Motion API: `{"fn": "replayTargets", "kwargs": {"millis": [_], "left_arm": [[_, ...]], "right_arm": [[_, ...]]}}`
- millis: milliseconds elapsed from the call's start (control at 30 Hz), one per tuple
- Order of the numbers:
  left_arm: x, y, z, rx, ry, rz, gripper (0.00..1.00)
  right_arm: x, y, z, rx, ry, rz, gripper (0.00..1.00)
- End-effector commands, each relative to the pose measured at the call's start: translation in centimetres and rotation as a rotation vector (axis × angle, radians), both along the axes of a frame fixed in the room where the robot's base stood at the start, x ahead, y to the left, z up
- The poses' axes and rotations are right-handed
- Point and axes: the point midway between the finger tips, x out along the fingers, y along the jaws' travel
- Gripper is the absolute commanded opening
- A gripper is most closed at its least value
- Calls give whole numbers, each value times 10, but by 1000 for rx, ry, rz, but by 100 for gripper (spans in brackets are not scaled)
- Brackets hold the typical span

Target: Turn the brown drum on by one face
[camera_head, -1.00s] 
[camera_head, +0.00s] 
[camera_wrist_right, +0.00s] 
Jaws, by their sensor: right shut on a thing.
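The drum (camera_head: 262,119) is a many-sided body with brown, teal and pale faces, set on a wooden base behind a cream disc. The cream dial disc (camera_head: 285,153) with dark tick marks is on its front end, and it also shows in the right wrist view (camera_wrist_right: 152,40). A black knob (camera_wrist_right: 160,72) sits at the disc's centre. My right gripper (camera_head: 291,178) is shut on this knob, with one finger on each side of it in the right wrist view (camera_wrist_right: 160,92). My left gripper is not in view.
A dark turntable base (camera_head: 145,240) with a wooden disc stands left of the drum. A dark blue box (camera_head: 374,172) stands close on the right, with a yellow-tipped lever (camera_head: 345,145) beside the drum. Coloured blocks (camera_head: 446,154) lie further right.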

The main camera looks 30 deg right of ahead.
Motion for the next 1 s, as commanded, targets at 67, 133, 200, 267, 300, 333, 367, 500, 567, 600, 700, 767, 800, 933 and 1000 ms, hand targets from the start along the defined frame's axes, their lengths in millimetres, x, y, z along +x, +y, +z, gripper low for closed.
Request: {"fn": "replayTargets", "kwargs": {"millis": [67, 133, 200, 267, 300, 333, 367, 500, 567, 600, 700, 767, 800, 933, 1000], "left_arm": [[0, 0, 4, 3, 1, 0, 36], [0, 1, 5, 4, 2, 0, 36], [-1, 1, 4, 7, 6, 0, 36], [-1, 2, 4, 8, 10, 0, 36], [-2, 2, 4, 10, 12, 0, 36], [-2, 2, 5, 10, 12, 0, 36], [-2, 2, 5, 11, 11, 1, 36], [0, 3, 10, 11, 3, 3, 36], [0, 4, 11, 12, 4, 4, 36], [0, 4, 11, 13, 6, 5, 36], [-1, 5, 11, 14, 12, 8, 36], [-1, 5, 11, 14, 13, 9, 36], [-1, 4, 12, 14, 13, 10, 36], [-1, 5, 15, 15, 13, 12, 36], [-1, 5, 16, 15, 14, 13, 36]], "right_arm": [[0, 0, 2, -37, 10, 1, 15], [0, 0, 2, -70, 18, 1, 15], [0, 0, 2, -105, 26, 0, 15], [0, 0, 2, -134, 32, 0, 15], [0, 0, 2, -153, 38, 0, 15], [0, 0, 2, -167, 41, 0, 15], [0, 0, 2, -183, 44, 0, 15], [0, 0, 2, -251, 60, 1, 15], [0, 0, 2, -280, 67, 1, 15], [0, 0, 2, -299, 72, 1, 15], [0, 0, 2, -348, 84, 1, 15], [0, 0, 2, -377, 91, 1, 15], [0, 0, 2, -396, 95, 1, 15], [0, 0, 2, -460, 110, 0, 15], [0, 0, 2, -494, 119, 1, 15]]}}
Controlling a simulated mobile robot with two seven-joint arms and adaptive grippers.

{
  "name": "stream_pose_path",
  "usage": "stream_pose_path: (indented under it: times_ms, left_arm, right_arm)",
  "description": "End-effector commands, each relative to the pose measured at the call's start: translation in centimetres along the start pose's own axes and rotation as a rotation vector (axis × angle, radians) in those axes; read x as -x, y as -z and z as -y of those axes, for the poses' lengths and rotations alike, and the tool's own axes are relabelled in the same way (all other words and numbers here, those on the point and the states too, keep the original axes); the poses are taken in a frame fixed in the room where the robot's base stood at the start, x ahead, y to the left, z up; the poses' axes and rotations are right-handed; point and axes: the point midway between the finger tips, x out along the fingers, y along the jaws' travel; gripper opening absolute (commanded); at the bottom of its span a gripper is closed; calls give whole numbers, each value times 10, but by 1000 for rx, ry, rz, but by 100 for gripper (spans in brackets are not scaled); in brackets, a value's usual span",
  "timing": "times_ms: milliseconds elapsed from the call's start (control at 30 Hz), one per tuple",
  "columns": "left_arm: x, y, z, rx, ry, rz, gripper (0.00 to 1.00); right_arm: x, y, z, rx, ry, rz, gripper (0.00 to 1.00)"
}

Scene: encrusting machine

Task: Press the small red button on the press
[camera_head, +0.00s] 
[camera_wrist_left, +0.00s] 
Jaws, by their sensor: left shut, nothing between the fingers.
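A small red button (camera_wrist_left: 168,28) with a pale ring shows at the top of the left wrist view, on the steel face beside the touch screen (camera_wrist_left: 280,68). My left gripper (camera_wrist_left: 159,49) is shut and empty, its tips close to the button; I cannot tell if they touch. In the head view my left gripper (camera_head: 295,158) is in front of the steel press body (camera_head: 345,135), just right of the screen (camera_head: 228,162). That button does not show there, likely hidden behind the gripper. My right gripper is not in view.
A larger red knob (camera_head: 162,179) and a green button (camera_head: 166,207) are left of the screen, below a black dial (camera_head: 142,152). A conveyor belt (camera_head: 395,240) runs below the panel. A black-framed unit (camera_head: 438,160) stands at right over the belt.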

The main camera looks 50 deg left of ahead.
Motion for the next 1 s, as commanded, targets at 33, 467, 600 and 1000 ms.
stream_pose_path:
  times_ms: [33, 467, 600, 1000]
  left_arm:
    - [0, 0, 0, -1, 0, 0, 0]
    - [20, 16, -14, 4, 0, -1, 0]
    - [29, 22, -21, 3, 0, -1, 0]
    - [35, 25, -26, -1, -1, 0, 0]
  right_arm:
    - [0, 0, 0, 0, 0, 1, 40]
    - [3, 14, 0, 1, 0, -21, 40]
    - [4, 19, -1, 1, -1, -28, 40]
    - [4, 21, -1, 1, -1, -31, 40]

§ Written request:
Reproduce word for word the lines of the records above, beginning at the first and ending with the line where "right_arm: x, y, z, rx, ry, rz, gripper (0.00..1.00)" appears, and nothing past it.

§ Answer to this task:
Motion API: `{"fn": "replayTargets", "kwargs": {"millis": [_], "left_arm": [[_, ...]], "right_arm": [[_, ...]]}}`
- millis: milliseconds elapsed from the call's start (control at 30 Hz), one per tuple
- Order of the numbers:
  left_arm: x, y, z, rx, ry, rz, gripper (0.00..1.00)
  right_arm: x, y, z, rx, ry, rz, gripper (0.00..1.00)

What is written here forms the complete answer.